Pictures in the entries below are to be left out; otherwise, reproduce exactly the lines from the first through the line containing "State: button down".
>> Begin EXTRACTED ENTRIES
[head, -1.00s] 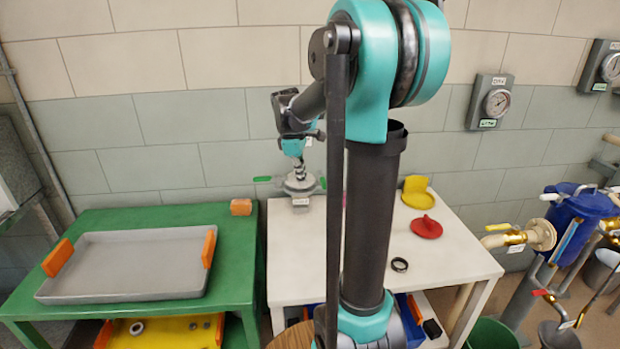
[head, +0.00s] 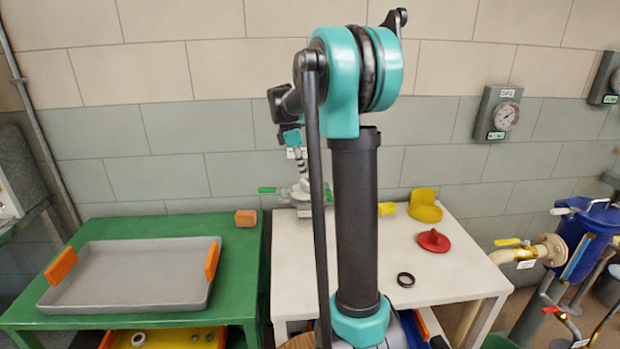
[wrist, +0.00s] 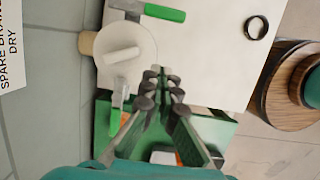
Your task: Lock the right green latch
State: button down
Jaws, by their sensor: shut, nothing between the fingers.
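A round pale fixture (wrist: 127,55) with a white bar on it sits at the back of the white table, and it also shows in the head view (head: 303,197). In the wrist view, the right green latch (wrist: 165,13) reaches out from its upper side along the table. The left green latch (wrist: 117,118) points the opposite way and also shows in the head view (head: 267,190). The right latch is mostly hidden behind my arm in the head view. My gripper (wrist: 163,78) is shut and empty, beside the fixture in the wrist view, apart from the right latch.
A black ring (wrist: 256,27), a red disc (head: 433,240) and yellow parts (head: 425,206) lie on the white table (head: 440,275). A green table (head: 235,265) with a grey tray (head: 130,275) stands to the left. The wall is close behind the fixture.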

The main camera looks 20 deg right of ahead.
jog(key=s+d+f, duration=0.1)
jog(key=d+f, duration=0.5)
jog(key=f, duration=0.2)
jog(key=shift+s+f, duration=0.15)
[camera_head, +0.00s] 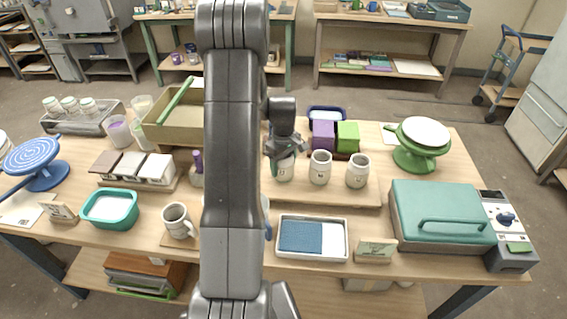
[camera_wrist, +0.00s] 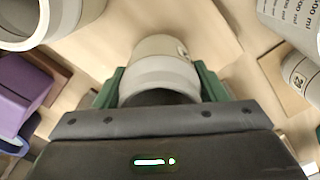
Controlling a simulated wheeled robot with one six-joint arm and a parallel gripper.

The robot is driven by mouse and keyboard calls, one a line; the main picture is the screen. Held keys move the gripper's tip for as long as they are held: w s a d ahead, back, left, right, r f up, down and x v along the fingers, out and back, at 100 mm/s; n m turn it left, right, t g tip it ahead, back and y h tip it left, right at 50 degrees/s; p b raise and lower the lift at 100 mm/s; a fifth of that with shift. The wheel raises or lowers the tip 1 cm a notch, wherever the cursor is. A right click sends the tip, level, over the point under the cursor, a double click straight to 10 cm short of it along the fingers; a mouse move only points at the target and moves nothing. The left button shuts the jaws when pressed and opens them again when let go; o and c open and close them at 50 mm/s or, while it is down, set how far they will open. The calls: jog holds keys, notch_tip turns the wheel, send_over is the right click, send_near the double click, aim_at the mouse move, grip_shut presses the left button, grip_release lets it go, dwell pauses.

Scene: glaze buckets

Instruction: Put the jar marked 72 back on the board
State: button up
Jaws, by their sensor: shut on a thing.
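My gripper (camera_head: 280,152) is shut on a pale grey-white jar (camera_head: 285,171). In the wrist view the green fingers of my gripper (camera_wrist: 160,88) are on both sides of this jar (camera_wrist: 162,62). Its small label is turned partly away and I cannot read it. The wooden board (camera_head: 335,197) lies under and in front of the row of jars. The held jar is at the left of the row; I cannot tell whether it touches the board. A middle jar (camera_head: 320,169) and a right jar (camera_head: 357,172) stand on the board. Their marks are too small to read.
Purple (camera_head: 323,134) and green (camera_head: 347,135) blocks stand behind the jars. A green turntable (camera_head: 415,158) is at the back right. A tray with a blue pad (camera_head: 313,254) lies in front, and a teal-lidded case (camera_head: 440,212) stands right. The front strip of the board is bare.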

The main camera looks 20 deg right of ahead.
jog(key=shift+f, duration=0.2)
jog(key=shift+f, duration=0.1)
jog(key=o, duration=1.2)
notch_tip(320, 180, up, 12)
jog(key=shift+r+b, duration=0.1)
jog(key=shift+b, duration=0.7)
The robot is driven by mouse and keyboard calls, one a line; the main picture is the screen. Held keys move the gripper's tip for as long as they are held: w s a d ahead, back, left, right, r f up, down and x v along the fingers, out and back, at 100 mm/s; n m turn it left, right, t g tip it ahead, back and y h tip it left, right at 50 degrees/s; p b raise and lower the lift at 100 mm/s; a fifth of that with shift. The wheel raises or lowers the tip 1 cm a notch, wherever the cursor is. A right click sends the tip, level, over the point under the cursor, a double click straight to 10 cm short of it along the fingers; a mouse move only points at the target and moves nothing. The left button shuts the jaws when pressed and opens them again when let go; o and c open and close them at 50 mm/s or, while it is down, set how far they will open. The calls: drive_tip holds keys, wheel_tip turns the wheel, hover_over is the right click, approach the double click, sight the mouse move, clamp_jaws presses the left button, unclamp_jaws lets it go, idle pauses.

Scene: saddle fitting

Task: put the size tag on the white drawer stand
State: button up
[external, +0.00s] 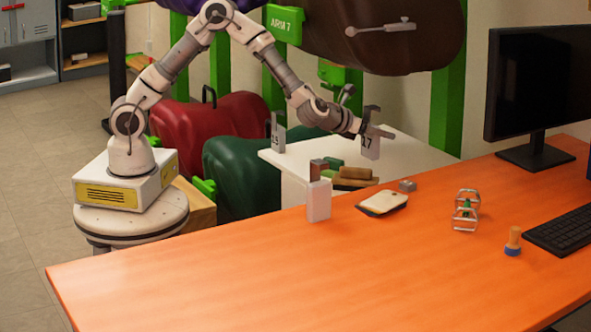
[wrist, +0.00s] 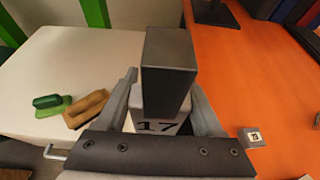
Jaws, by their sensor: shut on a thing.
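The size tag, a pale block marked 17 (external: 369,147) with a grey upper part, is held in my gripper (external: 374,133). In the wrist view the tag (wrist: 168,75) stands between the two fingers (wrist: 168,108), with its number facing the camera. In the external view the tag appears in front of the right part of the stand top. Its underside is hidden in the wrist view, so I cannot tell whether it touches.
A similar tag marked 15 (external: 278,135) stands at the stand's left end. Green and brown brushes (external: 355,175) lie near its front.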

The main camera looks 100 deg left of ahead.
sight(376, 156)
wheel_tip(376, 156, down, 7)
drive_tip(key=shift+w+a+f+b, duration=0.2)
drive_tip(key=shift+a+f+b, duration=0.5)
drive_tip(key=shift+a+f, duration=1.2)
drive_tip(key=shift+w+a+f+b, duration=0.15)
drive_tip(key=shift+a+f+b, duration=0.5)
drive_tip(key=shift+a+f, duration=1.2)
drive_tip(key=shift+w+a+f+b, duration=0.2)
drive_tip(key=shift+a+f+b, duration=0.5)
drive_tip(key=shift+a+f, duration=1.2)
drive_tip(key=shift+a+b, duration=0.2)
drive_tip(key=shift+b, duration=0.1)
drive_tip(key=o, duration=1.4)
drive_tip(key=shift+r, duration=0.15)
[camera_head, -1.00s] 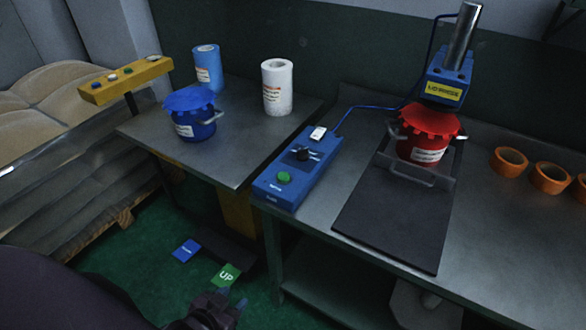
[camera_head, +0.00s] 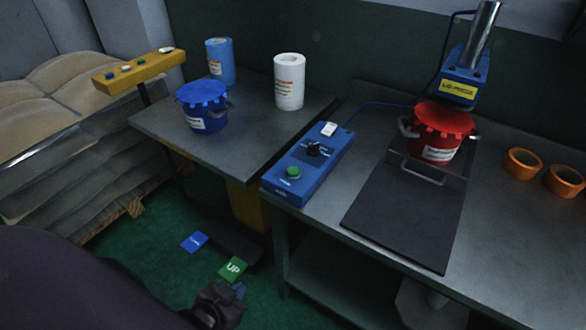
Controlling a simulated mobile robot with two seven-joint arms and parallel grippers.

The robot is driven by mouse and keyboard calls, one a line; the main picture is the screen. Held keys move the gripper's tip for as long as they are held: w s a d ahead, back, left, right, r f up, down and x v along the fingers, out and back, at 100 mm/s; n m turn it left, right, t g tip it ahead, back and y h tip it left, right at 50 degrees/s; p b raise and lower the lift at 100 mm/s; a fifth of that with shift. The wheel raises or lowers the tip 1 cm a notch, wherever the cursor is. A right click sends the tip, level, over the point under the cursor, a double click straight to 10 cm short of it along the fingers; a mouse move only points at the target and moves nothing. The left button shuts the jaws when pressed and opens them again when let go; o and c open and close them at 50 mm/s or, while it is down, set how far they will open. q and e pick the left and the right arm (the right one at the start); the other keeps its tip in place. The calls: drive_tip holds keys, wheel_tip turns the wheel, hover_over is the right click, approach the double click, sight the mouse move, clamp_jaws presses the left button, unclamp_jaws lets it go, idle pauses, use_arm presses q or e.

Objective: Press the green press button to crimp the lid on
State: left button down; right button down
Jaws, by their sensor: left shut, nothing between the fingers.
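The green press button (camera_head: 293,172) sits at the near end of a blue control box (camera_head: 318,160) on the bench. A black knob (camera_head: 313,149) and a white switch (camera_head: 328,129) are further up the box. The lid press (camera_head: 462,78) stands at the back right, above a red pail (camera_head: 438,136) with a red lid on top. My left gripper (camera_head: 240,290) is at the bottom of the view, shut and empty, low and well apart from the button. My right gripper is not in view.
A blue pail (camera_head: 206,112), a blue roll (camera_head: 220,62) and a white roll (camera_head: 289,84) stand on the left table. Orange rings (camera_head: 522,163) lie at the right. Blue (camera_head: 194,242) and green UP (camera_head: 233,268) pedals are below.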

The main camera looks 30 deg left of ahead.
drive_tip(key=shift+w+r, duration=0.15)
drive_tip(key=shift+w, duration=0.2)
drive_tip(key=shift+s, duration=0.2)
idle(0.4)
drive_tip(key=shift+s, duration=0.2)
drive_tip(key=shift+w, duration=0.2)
>> End EXTRACTED ENTRIES
# CORRECT RESPONSE
[head, -1.00s] 
[head, +0.00s] 
[wrist, +0.00s] 
Your task: Lock the right green latch
State: button down

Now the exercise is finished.